Kupfer, aided by Hans Schavernoch’s excellent designs, presents a Beethoven hemmed in by routine. His bust stands on the piano; that is what busts, especially of Beethoven, do. Performance directions, director’s notes, multilingual key words drive us up the walls. The day-to-day routine of an opera house or concert hall, even when well run, well thought through – having studied, for instance, at some of Kupfer’s notes for his Dresden Moses und Aron, I can attest that he thinks, certainly thought, things through – can militate against great artistry. No one, I am sure, would claim otherwise. Such, in a sense, is the world of the first scene of Fidelio, of Jacquino and Marzelline, or Rocco’s ‘gold’ aria. It would be an odd thing if the most memorable thing about a Fidelio were the ironing, but ironing is necessary, as are the non-heroic characters in general. Does it seep through too much, though? Are the prisoners as imprisoned by their Peters scores – which, mysteriously, they rarely if ever open, although I think Jacquino does his – as by something more objectively brutal? Is that an important question to ask, or is it gravely insulting to those who actually are physically imprisoned? Kupfer seems to invite us to ask such questions; I have thought a good deal about them since, and am still doing so.

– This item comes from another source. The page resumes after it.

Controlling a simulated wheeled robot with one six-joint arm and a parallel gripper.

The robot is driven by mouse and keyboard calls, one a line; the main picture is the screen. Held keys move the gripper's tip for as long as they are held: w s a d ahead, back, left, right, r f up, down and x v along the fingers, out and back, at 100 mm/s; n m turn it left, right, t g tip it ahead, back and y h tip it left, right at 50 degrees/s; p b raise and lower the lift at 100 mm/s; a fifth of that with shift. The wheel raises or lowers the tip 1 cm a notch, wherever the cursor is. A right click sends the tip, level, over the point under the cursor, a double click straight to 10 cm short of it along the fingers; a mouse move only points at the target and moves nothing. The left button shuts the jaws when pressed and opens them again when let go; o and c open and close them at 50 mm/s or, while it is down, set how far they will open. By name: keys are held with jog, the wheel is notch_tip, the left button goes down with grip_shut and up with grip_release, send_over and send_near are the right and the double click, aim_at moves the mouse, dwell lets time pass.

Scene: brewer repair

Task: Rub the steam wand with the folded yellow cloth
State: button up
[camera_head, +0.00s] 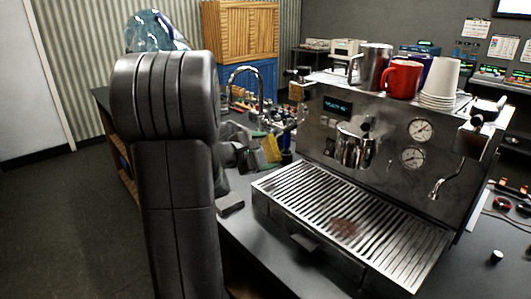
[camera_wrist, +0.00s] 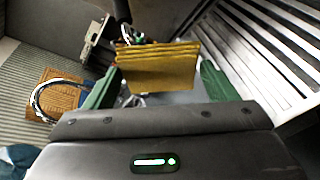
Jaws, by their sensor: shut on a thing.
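The folded yellow cloth (camera_head: 271,148) is in my gripper (camera_head: 257,154), left of the espresso machine (camera_head: 330,140) and above the counter. In the wrist view the folded cloth (camera_wrist: 158,70) sits between the green fingers of my gripper (camera_wrist: 160,84), its layered edge facing away. A thin curved metal pipe (camera_head: 440,184) hangs at the machine's right front and looks like the steam wand. My gripper is well left of this pipe, and the cloth is apart from it. The pipe cannot be made out in the wrist view.
The slatted drip tray (camera_head: 320,215) has a brown stain (camera_head: 344,227). A portafilter-like metal cup (camera_head: 355,147) juts from the machine's front. A red mug (camera_head: 402,78), a steel pitcher (camera_head: 376,64) and white cups (camera_head: 440,80) stand on top. A tap (camera_head: 245,78) rises behind my gripper.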

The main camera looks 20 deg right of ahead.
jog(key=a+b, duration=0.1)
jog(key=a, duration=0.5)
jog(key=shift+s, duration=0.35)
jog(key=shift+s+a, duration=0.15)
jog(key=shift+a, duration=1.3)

Don Pizarro (Falk Struckmann), Leonore, and Florestan (Andreas Schager)
 

There are big moments, of course. They still shine through. Is the director perhaps telling us to simplify, to focus upon them? He might be, but I am not entirely sure. Perhaps that is as it should be. At any rate, the events in the dungeon retain a straightforward power of their own, as surely they must. Or must they? I know that many in the audience felt too much left to their own devices, and wonder whether some on stage did too. I am far from unsympathetic to them, yet at the same time, the contrast between the ambiguity of direction (and even, if non-direction it were, of non-direction) and the certainty of the musical performance was not, for me, entirely unproductive.

 
Florestan

For it was ultimately the contribution, unsurprisingly, of the Staatskapelle Berlin and Daniel Barenboim that made this Fidelio – well, Fidelio. That is not intended as any disrespect to the generally excellent singers, but Fidelio begins and ends with its symphonism – even when, perhaps even particularly when, it is aspirant symphonism. The oddity of opening with the second Leonore Overture aside – was even Barenboim joining in the game of ‘difference’? – not a foot was put wrong. That is not enough, of course: not nearly enough. More to the point, everything, even if there were multiple alternatives, felt right, felt necessary. Hearing the work from beginning to end, Barenboim built it intriguingly from Klemperian foundations to a blazing, almost incredibly Furtwänglerian final chorus. (The interplay between those two tendencies, living influences, has recently been a particular theme in his conducting of Beethoven symphonies.) The orchestra, as transparent as it was weighty, as dramatically incisive as it was metaphysically wise, stood quite beyond the realm of the quotidian. It played with greater ‘tradition’ than the unforgettable West-Eastern Divan under Barenboim, but this was a tradition, unlike that of some, that was constantly rethought, recreated. Much the same could, and should, be said of the magnificent choral singing. Barenboim’s Fidelio is not the same as it was, nor should it be. Is it better? Who cares? It is what it is now, and it is something special indeed.

 

Andreas Schager’s Florestan was also special. Too few singers who essay the role can actually sing it. Unsurprisingly, there was no such problem in Schager’s case: he is unquestionably the finest Heldentenor, as conventionally understood, of our time. (Jonas Kaufmann, a superlative exponent of the role, is something quite different again.) There was an appealing, rather straightforward sincerity to his portrayal, which is arguably just what it needs. And in a dialectical situation such as set up by Kupfer, straightforwardness will never ‘just’ be straightforwardness. Camilla Nylund’s Leonore was very similar. The near-impossible things Beethoven asks of her held no (vocal) fear. They were never despatched routinely, though; they mattered. The trajectory traced by Matti Salminen’s Rocco, from (relative) darkness to light, was very much that of the work; it moved immensely, the artistry undeniable, yet worn (in a different sense) lightly. Evelin Novak and Florian Hoffmann shone, in their own ways, as the ‘other’ couple, capable of excellent things indeed vocally, content in their non-heroic station dramatically. If Roman Trekel’s Don Fernando were a little dry, that should not be exaggerated. And if Falk Struckmann’s Don Pizarro could not quite create the malevolence the role seems to require, very few assumptions do. (In fact, do any?)


 

To return to where we began, then: what to do with Fidelio? The answer may seem obvious, but it is not trite, for Beethoven can never be trite. Whilst Guantánamo Bay remains open, whilst Palestine, Tibet, so many other parts of the world remain under brutal occupation, whilst, above all, Aleppo remains under siege, do we not know actually know very well what it is about? Are we not hiding, imprisoning ourselves and others, if we fail to acknowledge that, to let Beethoven’s music inspire us, and to let performances such as these do likewise? We need Beethoven most when he seems furthest from us. A Calixto Bieito will always be able to make us think differently, to reconsider a work such as this – or rather, this work, for there is not really any other work like it. Kupfer does, too, I think, if less clearly. However, a straightforward presentation, performed with burning conviction, may be all it needs. There is no harm, however, in pausing from time to time to question such apparent certainty. Does Fidelio mean Fidelio?